Une véritable réforme prend du temps, nos défis politiques sont complexes et notre administration est dépassée. Ceux qui ne proposent que la haine n’ont pas de solutions, mais ceux qui nient la nécessité de faire les choses différemment n’ont aucune chance de réussir non plus. L’heure n’est plus à une réflexion audacieuse mais à celle des méthodes de travail audacieuses.

Responsabilité et transparence

Delegation to the EU-UK Parliamentary Partnership Assembly Constitutive meeting

En qualité de parlementaires, nous entendons l’appel à reprendre le contrôle – l’avenir de l’Union européenne et du Royaume-Uni ne peut être décidé à huis clos. Quel que soit le résultat obtenu, il ne fera qu’enhardir ceux qui sèment le mécontentement à l’égard du processus politique lui-même.
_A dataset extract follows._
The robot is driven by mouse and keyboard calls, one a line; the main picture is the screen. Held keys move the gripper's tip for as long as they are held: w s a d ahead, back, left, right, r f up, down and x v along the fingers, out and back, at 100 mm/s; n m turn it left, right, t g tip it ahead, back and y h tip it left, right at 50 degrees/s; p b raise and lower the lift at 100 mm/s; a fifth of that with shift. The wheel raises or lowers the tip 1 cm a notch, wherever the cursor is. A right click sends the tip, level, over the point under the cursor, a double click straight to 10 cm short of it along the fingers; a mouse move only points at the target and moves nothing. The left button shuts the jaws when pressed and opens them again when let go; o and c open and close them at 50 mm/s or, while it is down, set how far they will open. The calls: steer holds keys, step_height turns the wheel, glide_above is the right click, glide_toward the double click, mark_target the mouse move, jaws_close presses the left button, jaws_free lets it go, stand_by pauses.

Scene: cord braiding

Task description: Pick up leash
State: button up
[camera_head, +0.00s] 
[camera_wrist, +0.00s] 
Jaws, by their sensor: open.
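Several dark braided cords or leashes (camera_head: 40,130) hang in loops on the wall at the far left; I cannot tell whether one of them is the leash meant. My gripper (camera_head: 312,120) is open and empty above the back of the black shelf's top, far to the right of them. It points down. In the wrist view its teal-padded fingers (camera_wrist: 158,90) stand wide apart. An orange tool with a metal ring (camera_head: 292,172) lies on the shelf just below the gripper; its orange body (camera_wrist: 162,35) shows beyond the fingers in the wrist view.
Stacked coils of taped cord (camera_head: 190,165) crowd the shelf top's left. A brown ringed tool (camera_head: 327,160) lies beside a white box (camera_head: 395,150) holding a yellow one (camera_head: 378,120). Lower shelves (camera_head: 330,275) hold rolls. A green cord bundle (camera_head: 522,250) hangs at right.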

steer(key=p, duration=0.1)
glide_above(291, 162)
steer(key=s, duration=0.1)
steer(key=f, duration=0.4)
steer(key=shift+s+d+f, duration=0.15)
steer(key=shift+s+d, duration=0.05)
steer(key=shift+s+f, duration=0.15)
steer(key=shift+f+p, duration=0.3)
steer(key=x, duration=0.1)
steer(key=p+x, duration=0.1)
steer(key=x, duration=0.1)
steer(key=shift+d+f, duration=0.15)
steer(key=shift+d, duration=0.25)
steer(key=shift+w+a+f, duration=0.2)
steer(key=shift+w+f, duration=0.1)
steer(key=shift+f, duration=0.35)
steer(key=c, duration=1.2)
L’assemblée parlementaire de partenariat entre l’UE et le Royaume-Uni remplit ce rôle, mais aucun membre britannique n’a encore été nommé, ce qui signifie qu’elle ne peut commencer ses travaux. Il est urgent de s’attaquer à ce problème afin que, de la base à nos capitales, la responsabilité et la transparence soient solidement ancrées dans nos méthodes de travail.
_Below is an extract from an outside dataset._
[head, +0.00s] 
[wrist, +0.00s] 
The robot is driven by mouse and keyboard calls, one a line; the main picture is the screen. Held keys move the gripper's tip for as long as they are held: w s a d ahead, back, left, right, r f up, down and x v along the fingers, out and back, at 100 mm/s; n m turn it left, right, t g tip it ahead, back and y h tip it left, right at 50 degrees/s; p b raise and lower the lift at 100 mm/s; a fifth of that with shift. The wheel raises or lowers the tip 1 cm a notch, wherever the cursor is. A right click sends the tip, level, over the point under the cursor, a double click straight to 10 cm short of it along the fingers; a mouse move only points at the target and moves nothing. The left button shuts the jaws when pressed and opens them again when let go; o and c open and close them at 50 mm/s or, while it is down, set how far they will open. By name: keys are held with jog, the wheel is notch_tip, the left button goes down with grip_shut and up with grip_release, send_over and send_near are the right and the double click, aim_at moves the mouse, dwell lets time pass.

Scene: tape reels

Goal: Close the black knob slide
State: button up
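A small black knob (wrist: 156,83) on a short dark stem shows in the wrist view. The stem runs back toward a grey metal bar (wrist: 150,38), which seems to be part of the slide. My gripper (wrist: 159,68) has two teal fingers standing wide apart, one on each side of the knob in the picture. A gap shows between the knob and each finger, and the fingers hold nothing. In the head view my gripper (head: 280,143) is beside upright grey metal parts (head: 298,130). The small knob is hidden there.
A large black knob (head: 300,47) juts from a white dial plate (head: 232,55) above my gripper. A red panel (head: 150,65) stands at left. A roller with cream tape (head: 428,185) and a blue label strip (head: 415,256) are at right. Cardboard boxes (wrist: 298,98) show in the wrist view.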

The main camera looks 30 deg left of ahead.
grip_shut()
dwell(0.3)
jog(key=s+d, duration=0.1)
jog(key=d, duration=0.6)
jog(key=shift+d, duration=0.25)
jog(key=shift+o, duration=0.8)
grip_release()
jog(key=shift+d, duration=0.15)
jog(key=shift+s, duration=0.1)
Nous exhortons tous ceux qui croient au pouvoir de la liberté et au potentiel de l’humanité à montrer que, même lorsque la peur et le chaos l’emportent, l’Europe peut à nouveau être un lieu où un autre monde est possible. Aujourd’hui plus que jamais, nous devons travailler ensemble pour ouvrir une nouvelle ère d’espoir.

Stella Creasy (Présidente du Mouvement travailliste pour l’Europe) et Sandro Gozi (Eurodéputé, Renew)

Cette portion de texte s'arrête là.